## BEGIN Listed records

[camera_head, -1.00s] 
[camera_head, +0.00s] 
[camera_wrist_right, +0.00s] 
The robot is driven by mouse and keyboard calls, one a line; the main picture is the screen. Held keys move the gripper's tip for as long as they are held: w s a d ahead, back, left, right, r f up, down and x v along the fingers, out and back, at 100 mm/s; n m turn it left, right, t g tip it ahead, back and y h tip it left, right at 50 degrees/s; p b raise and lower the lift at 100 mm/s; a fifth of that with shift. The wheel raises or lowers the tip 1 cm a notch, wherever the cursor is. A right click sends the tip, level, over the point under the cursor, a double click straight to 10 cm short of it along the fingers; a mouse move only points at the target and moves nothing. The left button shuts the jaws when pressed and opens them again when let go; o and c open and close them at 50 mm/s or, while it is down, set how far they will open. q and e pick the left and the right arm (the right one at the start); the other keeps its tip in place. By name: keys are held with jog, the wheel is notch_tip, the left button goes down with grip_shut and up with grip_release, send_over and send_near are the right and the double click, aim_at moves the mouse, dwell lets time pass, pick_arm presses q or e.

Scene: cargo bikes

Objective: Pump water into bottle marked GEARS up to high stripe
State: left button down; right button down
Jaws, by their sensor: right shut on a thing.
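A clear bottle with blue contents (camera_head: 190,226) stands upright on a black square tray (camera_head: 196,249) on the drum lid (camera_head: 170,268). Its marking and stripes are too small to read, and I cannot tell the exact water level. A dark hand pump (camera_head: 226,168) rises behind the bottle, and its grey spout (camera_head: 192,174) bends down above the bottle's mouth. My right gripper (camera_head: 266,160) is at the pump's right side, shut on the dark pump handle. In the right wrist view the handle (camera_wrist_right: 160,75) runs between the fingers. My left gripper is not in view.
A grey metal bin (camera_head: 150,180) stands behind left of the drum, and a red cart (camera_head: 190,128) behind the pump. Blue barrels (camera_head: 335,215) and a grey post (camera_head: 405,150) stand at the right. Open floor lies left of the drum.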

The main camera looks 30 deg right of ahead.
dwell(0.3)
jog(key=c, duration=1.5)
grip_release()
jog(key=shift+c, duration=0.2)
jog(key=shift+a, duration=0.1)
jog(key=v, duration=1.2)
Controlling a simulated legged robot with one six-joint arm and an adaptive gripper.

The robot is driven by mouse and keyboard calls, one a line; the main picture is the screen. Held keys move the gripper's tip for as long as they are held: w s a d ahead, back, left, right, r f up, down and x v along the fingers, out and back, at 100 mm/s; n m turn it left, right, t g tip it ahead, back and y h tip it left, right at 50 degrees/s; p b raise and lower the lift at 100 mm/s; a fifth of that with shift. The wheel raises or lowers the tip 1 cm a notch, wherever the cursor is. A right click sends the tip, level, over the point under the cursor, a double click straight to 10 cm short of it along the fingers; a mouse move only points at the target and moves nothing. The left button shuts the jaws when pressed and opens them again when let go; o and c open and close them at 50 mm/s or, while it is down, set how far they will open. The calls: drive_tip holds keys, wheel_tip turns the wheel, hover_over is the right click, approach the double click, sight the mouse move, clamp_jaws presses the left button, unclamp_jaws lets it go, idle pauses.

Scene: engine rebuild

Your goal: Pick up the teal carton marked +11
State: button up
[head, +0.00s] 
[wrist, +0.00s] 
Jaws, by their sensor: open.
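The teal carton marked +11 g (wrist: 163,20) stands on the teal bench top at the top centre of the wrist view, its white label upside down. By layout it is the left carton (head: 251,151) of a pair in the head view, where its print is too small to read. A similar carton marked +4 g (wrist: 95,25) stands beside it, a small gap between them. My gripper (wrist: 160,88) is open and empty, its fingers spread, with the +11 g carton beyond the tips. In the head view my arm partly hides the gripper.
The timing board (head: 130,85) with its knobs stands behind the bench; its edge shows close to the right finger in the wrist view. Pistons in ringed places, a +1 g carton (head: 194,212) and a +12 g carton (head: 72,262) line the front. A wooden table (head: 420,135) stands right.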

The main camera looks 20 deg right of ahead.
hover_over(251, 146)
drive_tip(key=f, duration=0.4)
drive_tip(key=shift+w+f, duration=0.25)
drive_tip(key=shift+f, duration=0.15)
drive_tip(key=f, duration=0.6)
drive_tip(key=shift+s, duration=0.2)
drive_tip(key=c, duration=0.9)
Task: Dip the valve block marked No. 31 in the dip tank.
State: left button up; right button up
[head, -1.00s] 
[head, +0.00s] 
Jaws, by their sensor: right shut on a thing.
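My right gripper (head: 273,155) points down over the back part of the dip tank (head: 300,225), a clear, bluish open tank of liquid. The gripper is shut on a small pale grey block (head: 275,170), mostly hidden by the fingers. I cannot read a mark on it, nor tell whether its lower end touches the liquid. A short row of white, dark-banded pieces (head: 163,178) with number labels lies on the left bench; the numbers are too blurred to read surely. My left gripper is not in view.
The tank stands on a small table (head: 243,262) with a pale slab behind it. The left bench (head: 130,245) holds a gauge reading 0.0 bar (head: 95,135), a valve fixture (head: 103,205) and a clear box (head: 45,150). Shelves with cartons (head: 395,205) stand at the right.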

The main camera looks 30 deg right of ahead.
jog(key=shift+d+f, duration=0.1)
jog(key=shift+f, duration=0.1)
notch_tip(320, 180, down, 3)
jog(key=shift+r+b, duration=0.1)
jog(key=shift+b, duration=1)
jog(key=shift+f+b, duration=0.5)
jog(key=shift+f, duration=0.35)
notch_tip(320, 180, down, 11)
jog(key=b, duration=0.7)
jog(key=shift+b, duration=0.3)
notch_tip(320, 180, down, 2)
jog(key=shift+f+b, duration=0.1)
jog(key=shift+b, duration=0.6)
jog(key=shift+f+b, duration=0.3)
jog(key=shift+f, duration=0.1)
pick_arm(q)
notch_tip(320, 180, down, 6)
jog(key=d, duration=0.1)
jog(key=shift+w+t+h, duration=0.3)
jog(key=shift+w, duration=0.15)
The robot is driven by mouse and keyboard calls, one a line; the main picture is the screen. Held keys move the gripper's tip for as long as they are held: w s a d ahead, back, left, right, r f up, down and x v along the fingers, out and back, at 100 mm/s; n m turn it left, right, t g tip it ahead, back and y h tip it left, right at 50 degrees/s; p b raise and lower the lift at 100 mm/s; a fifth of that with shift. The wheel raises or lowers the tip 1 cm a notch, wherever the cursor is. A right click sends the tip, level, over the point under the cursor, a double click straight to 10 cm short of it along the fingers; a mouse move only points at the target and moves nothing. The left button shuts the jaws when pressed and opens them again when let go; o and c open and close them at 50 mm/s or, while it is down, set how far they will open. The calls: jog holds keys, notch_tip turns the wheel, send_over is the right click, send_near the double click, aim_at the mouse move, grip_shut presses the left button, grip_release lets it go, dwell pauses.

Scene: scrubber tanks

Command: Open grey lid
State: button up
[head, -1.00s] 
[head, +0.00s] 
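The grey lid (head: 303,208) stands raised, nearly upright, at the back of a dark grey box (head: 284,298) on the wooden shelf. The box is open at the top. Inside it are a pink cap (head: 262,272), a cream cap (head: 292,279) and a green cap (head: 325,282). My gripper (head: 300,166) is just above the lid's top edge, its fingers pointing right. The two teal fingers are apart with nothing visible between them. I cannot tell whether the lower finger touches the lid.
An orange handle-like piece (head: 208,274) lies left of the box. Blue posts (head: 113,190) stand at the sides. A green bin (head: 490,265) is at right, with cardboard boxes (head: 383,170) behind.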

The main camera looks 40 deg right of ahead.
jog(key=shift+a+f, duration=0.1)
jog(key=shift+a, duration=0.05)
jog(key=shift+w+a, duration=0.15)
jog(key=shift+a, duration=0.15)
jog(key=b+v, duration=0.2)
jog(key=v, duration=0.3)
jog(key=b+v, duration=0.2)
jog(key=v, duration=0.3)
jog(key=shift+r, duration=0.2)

## END Listed records

Exactly and exclusively, repeat the lines from the line that contains "Command: Open grey lid" through the end of the records, both ends included.

### Answer:
Command: Open grey lid
State: button up
[head, -1.00s] 
[head, +0.00s] 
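The grey lid (head: 303,208) stands raised, nearly upright, at the back of a dark grey box (head: 284,298) on the wooden shelf. The box is open at the top. Inside it are a pink cap (head: 262,272), a cream cap (head: 292,279) and a green cap (head: 325,282). My gripper (head: 300,166) is just above the lid's top edge, its fingers pointing right. The two teal fingers are apart with nothing visible between them. I cannot tell whether the lower finger touches the lid.
An orange handle-like piece (head: 208,274) lies left of the box. Blue posts (head: 113,190) stand at the sides. A green bin (head: 490,265) is at right, with cardboard boxes (head: 383,170) behind.

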The main camera looks 40 deg right of ahead.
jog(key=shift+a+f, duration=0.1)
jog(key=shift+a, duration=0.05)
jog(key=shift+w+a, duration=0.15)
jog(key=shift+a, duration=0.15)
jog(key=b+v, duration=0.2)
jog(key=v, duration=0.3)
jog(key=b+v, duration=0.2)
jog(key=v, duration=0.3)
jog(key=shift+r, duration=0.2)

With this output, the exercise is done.